State Wins Court Injunction Against Asphalt Company

Attorney General Spitzer and State Department of Environmental Conservation (DEC) Commissioner John Cahill today announced they have won a court victory shutting down a Pittsford asphalt plant that repeatedly violated state clean air, clean water and oil spill laws.

In a 30-page decision released today, Monroe County Supreme Court Justice Evelyn Frazee found that Monoco Oil Company Inc.'s emissions of noxious odors over a 14-year period constituted a public nuisance, and ordered that the plant cease its asphalt operations.

"This is a major environmental victory for the citizens of Monroe County in general and for the residents of Pittsford in particular," said Attorney General Spitzer. "No longer will they have to stay indoors with their windows closed tight to avoid the noxious fumes emitted from that plant. This court decision will improve the quality of life for thousands of residents, particularly those who suffer from asthma and other respiratory illnesses and the many students and staff of a school next to this polluting facility."

Spitzer said this case serves as a reminder that the state expects its corporate citizens to comply with state environmental laws and respect the communities in which they do business.

DEC Commissioner Cahill said: "Under Governor Pataki's leadership, the State Department of Environmental Conservation is protecting New York's environment and natural resources by increasing environmental compliance, reducing pollution and cleaning up contamination. DEC will continue to work in cooperation with Attorney General Spitzer to protect the state's natural resources and hold polluters accountable, preserving the quality of life in communities like Pittsford across New York state."

Spitzer filed the lawsuit in September 1999.

The Monoco plant, located adjacent to Pittsford Sutherland High School and residential neighborhoods, has been the subject of nearly 2,000 citizen complaints since 1994, the year an odor hotline was established by the Town of Pittsford. Despite repeated efforts by the DEC and Town officials to get the company to control its plant odors, Monoco's operations continued to be a constant source of citizen complaints.
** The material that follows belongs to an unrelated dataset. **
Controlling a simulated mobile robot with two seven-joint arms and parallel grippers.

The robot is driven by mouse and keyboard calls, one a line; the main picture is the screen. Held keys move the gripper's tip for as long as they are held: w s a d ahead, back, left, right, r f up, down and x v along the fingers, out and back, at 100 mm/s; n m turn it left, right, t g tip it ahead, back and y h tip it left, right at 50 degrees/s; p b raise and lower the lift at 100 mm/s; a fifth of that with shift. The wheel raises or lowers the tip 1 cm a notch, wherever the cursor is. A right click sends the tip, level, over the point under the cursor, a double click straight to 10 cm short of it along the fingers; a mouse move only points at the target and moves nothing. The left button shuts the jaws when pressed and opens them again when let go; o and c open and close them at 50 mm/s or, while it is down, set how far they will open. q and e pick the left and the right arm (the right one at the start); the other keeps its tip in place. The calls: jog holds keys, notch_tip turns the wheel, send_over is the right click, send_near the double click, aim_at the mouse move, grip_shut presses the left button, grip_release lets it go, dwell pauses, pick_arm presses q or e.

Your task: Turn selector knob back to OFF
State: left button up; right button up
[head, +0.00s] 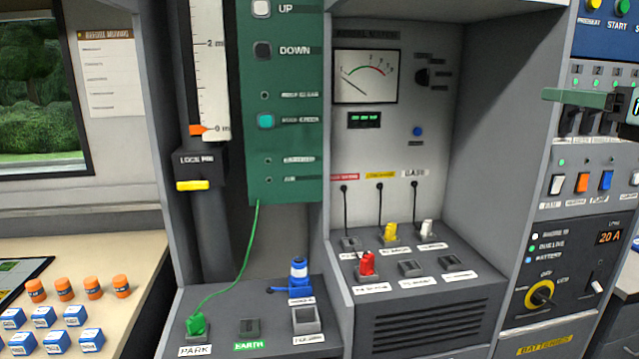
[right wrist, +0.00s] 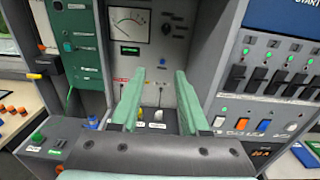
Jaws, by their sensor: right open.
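A small black knob (head: 423,77) with small labels is right of the meter. It also shows in the right wrist view (right wrist: 166,28). My right gripper (head: 580,98) is at the right edge of the head view, above the yellow-grip knob and apart from it. Its green fingers (right wrist: 158,78) are spread and empty. My left gripper is out of view.
A small display (head: 609,237) and a switch (head: 597,284) are near the yellow-grip knob. Coloured rocker switches (head: 582,182) are above. The deck at centre holds red (head: 367,265), yellow and white plugs. A green cable plug (head: 196,325) is at lower left.

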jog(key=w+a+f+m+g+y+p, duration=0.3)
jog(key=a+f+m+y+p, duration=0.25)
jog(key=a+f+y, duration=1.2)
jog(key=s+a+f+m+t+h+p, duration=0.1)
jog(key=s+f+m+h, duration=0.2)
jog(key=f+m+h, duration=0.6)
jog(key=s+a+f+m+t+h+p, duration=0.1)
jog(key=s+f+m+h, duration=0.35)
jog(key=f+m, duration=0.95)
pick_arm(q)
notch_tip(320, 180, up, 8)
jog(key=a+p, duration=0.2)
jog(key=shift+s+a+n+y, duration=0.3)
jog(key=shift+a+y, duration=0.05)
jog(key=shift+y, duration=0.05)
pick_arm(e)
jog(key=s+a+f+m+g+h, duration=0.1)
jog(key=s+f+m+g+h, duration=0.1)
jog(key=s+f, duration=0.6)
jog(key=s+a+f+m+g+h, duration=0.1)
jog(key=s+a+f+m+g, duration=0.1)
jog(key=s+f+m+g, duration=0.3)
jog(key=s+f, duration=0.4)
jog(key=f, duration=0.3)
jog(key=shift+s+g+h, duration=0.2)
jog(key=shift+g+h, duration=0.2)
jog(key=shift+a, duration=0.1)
In March 1999, an oil spill at the plant resulted in pollution of the Erie Canal, which runs beside the plant. The company failed to report the spill to state authorities, as required by law, and failed to contain the spill after it occurred. Criminal charges against the company arising from the oil spill are still pending.

The injunction prohibits Monoco from accepting, receiving or storing any additional asphalt products at the plant, effectively shutting it down. After consulting with lawyers, Judge Frazee will address the removal of all asphalt currently at the site.

In her decision, Judge Frazee found that "Monoco has consistently failed to properly operate and maintain the odor control system at the plant." Additionally, the judge found that Monoco has "had 14 years of failed attempts to address the situation. Their efforts in this period cannot be characterized as being in good faith."

Pittsford Town Supervisor William Carpenter said: "We are very pleased with the outcome of the decision. We would like to express our sincere thanks to Attorney General Spitzer and his staff for bringing this case to such a successful result."

Attorney General Spitzer and Commissioner Cahill acknowledged the important work done by the Residents Committee for Clean Air; Pittsford Town Supervisor William Carpenter; and Pittsford Mayor Robert Corby. The Town of Pittsford intervened in the case. Spitzer also recognized the years of work on the case by the staff of DEC's Region 8 based in Avon, Livingston County.

The Monoco case was developed by staff at the Department of Environmental Conservation and referred to the Attorney General for prosecution.

The case was handled by Assistant Attorneys General Christopher Amato, Michael Myers, and Jared Snyder, and Chief Scientist Peter Skinner.

DEC staff who worked on the case include Paul D'Amato, Thomas Marriott, Bruce Finster, Mike Zamiarski, Yuan Zeng, and Dave Kiser.